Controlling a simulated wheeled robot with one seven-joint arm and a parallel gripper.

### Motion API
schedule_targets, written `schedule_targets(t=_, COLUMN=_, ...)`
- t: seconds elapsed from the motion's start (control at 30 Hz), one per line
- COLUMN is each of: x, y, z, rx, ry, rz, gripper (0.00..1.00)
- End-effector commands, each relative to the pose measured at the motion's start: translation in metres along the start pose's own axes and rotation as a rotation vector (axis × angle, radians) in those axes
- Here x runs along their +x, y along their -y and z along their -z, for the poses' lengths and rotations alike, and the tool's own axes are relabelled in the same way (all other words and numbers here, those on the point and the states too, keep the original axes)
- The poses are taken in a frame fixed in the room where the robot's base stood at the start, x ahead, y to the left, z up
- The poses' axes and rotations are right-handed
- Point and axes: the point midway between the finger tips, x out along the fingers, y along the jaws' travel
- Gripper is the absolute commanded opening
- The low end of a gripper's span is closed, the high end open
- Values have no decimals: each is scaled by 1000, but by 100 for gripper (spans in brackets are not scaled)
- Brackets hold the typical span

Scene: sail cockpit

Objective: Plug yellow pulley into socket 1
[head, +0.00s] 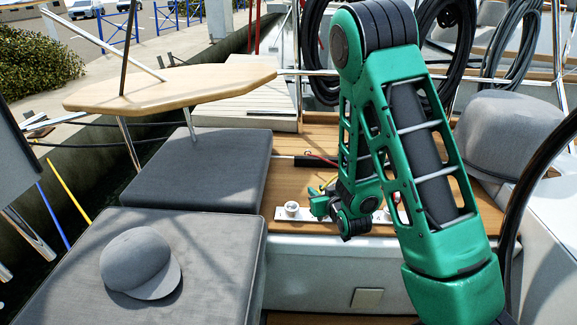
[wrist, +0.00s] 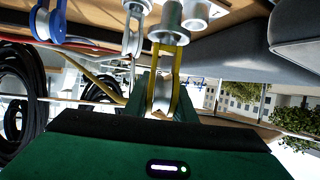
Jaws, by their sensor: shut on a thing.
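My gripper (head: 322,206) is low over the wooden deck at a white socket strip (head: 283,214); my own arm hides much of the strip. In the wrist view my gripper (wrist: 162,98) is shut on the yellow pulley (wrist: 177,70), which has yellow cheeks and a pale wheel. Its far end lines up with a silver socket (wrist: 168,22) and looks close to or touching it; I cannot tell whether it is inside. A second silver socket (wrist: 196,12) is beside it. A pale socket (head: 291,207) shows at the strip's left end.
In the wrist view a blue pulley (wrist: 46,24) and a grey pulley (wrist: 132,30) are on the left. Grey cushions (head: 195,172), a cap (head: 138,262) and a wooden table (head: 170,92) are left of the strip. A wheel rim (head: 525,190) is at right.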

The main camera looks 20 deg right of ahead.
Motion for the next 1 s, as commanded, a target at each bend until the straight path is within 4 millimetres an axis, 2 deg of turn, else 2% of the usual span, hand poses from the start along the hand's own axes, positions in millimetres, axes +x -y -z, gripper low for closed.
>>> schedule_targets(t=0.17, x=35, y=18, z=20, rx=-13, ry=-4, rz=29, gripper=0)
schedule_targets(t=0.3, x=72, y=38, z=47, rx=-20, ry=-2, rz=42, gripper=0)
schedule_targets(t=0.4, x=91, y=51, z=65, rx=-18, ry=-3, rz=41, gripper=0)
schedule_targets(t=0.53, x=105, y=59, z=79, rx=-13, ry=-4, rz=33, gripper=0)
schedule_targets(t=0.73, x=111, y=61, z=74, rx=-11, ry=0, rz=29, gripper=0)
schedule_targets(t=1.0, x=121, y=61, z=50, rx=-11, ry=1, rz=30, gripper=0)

| The request |
Print the full listing exactly, dropping the pictures.

| Problem solution |
Controlling a simulated wheeled robot with one seven-joint arm and a parallel gripper.

### Motion API
schedule_targets, written `schedule_targets(t=_, COLUMN=_, ...)`
- t: seconds elapsed from the motion's start (control at 30 Hz), one per line
- COLUMN is each of: x, y, z, rx, ry, rz, gripper (0.00..1.00)
- End-effector commands, each relative to the pose measured at the motion's start: translation in metres along the start pose's own axes and rotation as a rotation vector (axis × angle, radians) in those axes
- Here x runs along their +x, y along their -y and z along their -z, for the poses' lengths and rotations alike, and the tool's own axes are relabelled in the same way (all other words and numbers here, those on the point and the states too, keep the original axes)
- The poses are taken in a frame fixed in the room where the robot's base stood at the start, x ahead, y to the left, z up
- The poses' axes and rotations are right-handed
- Point and axes: the point midway between the finger tips, x out along the fingers, y along the jaws' travel
- Gripper is the absolute commanded opening
- The low end of a gripper's span is closed, the high end open
- Values have no decimals: each is scaled by 1000, but by 100 for gripper (spans in brackets are not scaled)
- Brackets hold the typical span

Scene: sail cockpit

Objective: Plug yellow pulley into socket 1
[head, +0.00s] 
[wrist, +0.00s] 
Jaws, by their sensor: shut on a thing.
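My gripper (head: 322,206) is low over the wooden deck at a white socket strip (head: 283,214); my own arm hides much of the strip. In the wrist view my gripper (wrist: 162,98) is shut on the yellow pulley (wrist: 177,70), which has yellow cheeks and a pale wheel. Its far end lines up with a silver socket (wrist: 168,22) and looks close to or touching it; I cannot tell whether it is inside. A second silver socket (wrist: 196,12) is beside it. A pale socket (head: 291,207) shows at the strip's left end.
In the wrist view a blue pulley (wrist: 46,24) and a grey pulley (wrist: 132,30) are on the left. Grey cushions (head: 195,172), a cap (head: 138,262) and a wooden table (head: 170,92) are left of the strip. A wheel rim (head: 525,190) is at right.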

The main camera looks 20 deg right of ahead.
Motion for the next 1 s, as commanded, a target at each bend until the straight path is within 4 millimetres an axis, 2 deg of turn, else 2% of the usual span, hand poses from the start along the hand's own axes, positions in millimetres, axes +x -y -z, gripper low for closed.
>>> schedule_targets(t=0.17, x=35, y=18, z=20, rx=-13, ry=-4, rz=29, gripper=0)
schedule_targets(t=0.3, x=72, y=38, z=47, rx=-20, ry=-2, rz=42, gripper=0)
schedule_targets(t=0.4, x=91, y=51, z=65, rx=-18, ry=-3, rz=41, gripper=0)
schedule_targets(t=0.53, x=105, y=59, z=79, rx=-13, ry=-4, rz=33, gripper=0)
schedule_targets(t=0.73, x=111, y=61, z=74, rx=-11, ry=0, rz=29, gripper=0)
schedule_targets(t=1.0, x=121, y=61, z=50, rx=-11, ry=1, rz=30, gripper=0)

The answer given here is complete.